* start *
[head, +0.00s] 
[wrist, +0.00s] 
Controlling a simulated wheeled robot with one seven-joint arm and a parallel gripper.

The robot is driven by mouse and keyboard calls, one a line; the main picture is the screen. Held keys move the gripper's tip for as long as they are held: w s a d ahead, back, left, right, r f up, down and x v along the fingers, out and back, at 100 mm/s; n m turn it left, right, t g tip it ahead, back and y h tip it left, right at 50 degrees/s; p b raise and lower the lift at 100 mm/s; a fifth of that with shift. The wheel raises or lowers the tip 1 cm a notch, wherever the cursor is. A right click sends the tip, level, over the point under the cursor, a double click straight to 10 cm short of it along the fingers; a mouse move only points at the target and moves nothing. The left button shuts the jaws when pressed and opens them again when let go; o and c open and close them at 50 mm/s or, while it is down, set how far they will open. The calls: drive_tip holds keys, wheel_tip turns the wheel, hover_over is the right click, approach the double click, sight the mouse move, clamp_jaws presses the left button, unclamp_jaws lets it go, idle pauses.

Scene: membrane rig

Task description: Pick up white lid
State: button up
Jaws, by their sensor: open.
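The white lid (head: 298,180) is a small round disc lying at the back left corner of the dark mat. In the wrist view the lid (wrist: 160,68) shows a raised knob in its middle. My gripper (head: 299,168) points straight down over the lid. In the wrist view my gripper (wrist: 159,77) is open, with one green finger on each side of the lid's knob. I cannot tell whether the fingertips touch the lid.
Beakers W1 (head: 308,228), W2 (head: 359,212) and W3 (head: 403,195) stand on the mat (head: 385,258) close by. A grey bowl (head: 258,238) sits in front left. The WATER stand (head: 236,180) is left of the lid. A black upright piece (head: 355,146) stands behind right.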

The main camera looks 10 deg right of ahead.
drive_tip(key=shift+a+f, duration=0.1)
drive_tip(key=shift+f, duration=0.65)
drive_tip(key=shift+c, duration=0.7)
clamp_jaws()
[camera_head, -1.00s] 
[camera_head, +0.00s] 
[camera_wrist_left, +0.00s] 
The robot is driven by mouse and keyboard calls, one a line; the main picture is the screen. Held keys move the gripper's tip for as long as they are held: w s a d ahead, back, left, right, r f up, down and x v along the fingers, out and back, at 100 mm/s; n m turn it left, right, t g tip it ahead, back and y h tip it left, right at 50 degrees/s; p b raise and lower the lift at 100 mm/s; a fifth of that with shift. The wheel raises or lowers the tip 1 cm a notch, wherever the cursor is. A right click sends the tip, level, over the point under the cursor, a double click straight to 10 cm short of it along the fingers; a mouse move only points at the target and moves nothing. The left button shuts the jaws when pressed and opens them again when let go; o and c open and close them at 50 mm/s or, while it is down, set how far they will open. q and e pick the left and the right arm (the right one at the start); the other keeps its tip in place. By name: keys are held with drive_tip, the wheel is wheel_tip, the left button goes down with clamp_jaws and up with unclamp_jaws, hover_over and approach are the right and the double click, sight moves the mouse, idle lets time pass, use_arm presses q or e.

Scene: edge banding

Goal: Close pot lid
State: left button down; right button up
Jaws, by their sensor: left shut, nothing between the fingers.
* end *
Copy out every line in the listing where the word "Scene" appears.

* **THE SOLUTION**
Scene: membrane rig
Scene: edge banding

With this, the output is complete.